Ce souci vis-à-vis de la forme se traduit forcément dans le fond. Si les défenseurs du réalisateur vous diront que Bay a toujours été parfaitement conscient du caractère outrancier de son cinéma, parfaitement assumé, le contexte dans lequel sa mise en scène évolue semble avoir shifté au fil de sa carrière. Il est difficile de parler de la distinction entre premier et second degré pour nombre de ses films tant ceux-ci naviguent régulièrement entre les deux, au sein d'un même film parfois. A ce titre, le début de sa carrière témoigne du meilleur équilibre, avec The Rock et Armageddon. Dans ces films, quand Bay se lâche et verse dans l'iconographie, il y a un poids, parce qu'il y croit. Le climax avec les fusées vertes dans The Rock, le montage sur le discours du Président dans Armageddon.

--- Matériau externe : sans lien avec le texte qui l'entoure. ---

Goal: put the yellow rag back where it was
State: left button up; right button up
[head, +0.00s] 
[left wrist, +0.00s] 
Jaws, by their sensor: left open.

Il y a quelque chose qui s'est cassé avec Pearl Harbor et qui l'a transformé en un mec beaucoup plus cynique. Je ne suis pas étonné que beaucoup de gens citent Bad Boys II comme leur Bay préféré. J'avais lu à l'époque que Bay avait réalisé ce film comme un gros doigt d'honneur et il est clair que son style y tourne à vide. Peut-être pas à vide mais disons qu'il en joue plus ouvertement, poussant l'ostentatoire jusqu'à l'extrême. Ce recul permet à des spectateurs plus réfractaires d'adhérer plus tranquillement. Perso, je préfère le Bay qui y croit. Surtout qu'il sait jouer de son style tout en y croyant et le meilleur exemple de cela pour moi, c'est The Island. L'imagerie publicitaire et le prisme magnifiant prennent du sens via le point de vue des protagonistes.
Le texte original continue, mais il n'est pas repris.